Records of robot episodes
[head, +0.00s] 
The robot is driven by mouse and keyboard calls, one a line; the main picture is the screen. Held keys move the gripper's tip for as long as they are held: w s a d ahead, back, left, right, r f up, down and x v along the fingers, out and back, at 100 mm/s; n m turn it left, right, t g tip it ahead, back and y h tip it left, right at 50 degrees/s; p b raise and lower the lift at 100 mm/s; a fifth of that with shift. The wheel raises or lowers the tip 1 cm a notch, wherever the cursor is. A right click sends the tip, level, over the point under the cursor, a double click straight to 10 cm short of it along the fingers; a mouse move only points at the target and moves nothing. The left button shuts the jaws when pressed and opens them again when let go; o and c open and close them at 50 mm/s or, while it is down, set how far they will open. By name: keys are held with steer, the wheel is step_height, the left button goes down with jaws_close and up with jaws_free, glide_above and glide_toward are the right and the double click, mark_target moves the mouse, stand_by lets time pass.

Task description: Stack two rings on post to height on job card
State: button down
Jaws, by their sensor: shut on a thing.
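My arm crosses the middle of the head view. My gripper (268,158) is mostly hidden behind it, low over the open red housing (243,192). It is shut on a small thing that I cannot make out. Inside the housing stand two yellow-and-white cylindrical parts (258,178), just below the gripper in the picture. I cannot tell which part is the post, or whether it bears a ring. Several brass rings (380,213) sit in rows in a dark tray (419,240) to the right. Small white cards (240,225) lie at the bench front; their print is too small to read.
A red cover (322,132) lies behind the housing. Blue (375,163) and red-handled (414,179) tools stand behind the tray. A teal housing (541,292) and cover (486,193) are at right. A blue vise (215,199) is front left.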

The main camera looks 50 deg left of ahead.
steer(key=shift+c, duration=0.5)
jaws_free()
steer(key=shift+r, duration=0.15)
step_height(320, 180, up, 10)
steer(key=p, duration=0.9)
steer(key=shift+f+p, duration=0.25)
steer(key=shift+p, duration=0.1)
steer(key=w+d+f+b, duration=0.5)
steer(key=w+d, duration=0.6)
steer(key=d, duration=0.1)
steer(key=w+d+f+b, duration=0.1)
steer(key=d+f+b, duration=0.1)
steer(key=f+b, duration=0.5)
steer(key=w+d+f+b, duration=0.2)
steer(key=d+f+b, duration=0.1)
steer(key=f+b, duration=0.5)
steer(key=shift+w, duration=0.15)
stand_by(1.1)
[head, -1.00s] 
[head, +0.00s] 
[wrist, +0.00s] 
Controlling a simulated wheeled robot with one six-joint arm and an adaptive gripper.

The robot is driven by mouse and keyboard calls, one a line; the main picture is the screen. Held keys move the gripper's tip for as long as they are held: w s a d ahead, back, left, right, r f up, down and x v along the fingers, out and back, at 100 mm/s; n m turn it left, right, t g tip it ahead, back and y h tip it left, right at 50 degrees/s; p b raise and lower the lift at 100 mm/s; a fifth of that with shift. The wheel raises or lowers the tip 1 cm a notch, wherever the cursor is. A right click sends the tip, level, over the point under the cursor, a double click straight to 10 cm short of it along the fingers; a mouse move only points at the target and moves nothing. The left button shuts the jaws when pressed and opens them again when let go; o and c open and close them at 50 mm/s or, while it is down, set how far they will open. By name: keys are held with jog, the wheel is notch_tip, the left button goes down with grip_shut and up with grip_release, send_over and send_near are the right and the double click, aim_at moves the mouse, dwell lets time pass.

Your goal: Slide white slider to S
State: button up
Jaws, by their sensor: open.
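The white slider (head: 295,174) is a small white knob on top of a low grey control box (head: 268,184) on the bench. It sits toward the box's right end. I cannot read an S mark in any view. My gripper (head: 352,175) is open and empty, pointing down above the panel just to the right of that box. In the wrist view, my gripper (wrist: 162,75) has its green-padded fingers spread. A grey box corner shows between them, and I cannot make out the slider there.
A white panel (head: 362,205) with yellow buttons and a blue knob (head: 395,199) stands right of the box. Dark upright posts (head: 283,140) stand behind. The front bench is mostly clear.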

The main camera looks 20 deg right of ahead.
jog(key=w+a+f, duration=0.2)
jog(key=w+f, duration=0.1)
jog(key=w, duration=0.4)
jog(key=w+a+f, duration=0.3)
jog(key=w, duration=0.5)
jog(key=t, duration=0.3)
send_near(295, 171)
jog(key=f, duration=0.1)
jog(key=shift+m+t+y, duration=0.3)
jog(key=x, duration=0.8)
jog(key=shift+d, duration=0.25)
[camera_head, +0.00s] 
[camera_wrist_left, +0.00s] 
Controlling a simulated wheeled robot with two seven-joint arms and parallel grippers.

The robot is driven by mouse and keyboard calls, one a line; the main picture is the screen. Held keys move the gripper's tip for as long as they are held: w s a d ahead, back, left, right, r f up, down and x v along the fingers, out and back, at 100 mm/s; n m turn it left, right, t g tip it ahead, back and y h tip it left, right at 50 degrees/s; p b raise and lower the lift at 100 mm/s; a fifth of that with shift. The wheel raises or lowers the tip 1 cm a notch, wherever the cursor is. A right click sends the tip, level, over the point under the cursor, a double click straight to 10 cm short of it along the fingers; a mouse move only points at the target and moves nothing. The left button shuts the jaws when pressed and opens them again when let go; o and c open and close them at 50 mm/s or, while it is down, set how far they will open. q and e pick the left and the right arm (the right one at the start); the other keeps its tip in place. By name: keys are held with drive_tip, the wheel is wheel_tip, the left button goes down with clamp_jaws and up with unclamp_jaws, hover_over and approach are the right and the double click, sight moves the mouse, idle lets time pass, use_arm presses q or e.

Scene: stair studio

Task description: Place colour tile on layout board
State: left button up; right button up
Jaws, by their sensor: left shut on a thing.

### REQUIRED TASK
Take the data above and return it exactly.

### ANSWER TO THE TASK
[head, +0.00s] 
The robot is driven by mouse and keyboard calls, one a line; the main picture is the screen. Held keys move the gripper's tip for as long as they are held: w s a d ahead, back, left, right, r f up, down and x v along the fingers, out and back, at 100 mm/s; n m turn it left, right, t g tip it ahead, back and y h tip it left, right at 50 degrees/s; p b raise and lower the lift at 100 mm/s; a fifth of that with shift. The wheel raises or lowers the tip 1 cm a notch, wherever the cursor is. A right click sends the tip, level, over the point under the cursor, a double click straight to 10 cm short of it along the fingers; a mouse move only points at the target and moves nothing. The left button shuts the jaws when pressed and opens them again when let go; o and c open and close them at 50 mm/s or, while it is down, set how far they will open. By name: keys are held with steer, the wheel is step_height, the left button goes down with jaws_close and up with jaws_free, glide_above and glide_toward are the right and the double click, mark_target moves the mouse, stand_by lets time pass.

Task description: Stack two rings on post to height on job card
State: button down
Jaws, by their sensor: shut on a thing.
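My arm crosses the middle of the head view. My gripper (268,158) is mostly hidden behind it, low over the open red housing (243,192). It is shut on a small thing that I cannot make out. Inside the housing stand two yellow-and-white cylindrical parts (258,178), just below the gripper in the picture. I cannot tell which part is the post, or whether it bears a ring. Several brass rings (380,213) sit in rows in a dark tray (419,240) to the right. Small white cards (240,225) lie at the bench front; their print is too small to read.
A red cover (322,132) lies behind the housing. Blue (375,163) and red-handled (414,179) tools stand behind the tray. A teal housing (541,292) and cover (486,193) are at right. A blue vise (215,199) is front left.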

The main camera looks 50 deg left of ahead.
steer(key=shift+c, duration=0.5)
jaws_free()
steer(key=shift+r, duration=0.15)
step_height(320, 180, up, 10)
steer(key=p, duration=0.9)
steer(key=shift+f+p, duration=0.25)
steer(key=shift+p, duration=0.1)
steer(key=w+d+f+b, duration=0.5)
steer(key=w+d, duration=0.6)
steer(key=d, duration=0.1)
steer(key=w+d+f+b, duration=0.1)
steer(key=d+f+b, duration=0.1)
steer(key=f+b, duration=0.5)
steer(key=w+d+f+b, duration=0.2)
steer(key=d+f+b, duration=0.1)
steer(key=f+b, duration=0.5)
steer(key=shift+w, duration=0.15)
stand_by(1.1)
[head, -1.00s] 
[head, +0.00s] 
[wrist, +0.00s] 
Controlling a simulated wheeled robot with one six-joint arm and an adaptive gripper.

The robot is driven by mouse and keyboard calls, one a line; the main picture is the screen. Held keys move the gripper's tip for as long as they are held: w s a d ahead, back, left, right, r f up, down and x v along the fingers, out and back, at 100 mm/s; n m turn it left, right, t g tip it ahead, back and y h tip it left, right at 50 degrees/s; p b raise and lower the lift at 100 mm/s; a fifth of that with shift. The wheel raises or lowers the tip 1 cm a notch, wherever the cursor is. A right click sends the tip, level, over the point under the cursor, a double click straight to 10 cm short of it along the fingers; a mouse move only points at the target and moves nothing. The left button shuts the jaws when pressed and opens them again when let go; o and c open and close them at 50 mm/s or, while it is down, set how far they will open. By name: keys are held with jog, the wheel is notch_tip, the left button goes down with grip_shut and up with grip_release, send_over and send_near are the right and the double click, aim_at moves the mouse, dwell lets time pass.

Your goal: Slide white slider to S
State: button up
Jaws, by their sensor: open.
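The white slider (head: 295,174) is a small white knob on top of a low grey control box (head: 268,184) on the bench. It sits toward the box's right end. I cannot read an S mark in any view. My gripper (head: 352,175) is open and empty, pointing down above the panel just to the right of that box. In the wrist view, my gripper (wrist: 162,75) has its green-padded fingers spread. A grey box corner shows between them, and I cannot make out the slider there.
A white panel (head: 362,205) with yellow buttons and a blue knob (head: 395,199) stands right of the box. Dark upright posts (head: 283,140) stand behind. The front bench is mostly clear.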

The main camera looks 20 deg right of ahead.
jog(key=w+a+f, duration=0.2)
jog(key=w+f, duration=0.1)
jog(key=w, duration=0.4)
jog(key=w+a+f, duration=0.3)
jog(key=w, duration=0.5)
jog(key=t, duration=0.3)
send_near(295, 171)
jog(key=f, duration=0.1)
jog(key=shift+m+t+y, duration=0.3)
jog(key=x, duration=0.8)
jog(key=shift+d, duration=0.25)
[camera_head, +0.00s] 
[camera_wrist_left, +0.00s] 
Controlling a simulated wheeled robot with two seven-joint arms and parallel grippers.

The robot is driven by mouse and keyboard calls, one a line; the main picture is the screen. Held keys move the gripper's tip for as long as they are held: w s a d ahead, back, left, right, r f up, down and x v along the fingers, out and back, at 100 mm/s; n m turn it left, right, t g tip it ahead, back and y h tip it left, right at 50 degrees/s; p b raise and lower the lift at 100 mm/s; a fifth of that with shift. The wheel raises or lowers the tip 1 cm a notch, wherever the cursor is. A right click sends the tip, level, over the point under the cursor, a double click straight to 10 cm short of it along the fingers; a mouse move only points at the target and moves nothing. The left button shuts the jaws when pressed and opens them again when let go; o and c open and close them at 50 mm/s or, while it is down, set how far they will open. q and e pick the left and the right arm (the right one at the start); the other keeps its tip in place. By name: keys are held with drive_tip, the wheel is wheel_tip, the left button goes down with clamp_jaws and up with unclamp_jaws, hover_over and approach are the right and the double click, sight moves the mouse, idle lets time pass, use_arm presses q or e.

Scene: stair studio

Task description: Place colour tile on layout board
State: left button up; right button up
Jaws, by their sensor: left shut on a thing.

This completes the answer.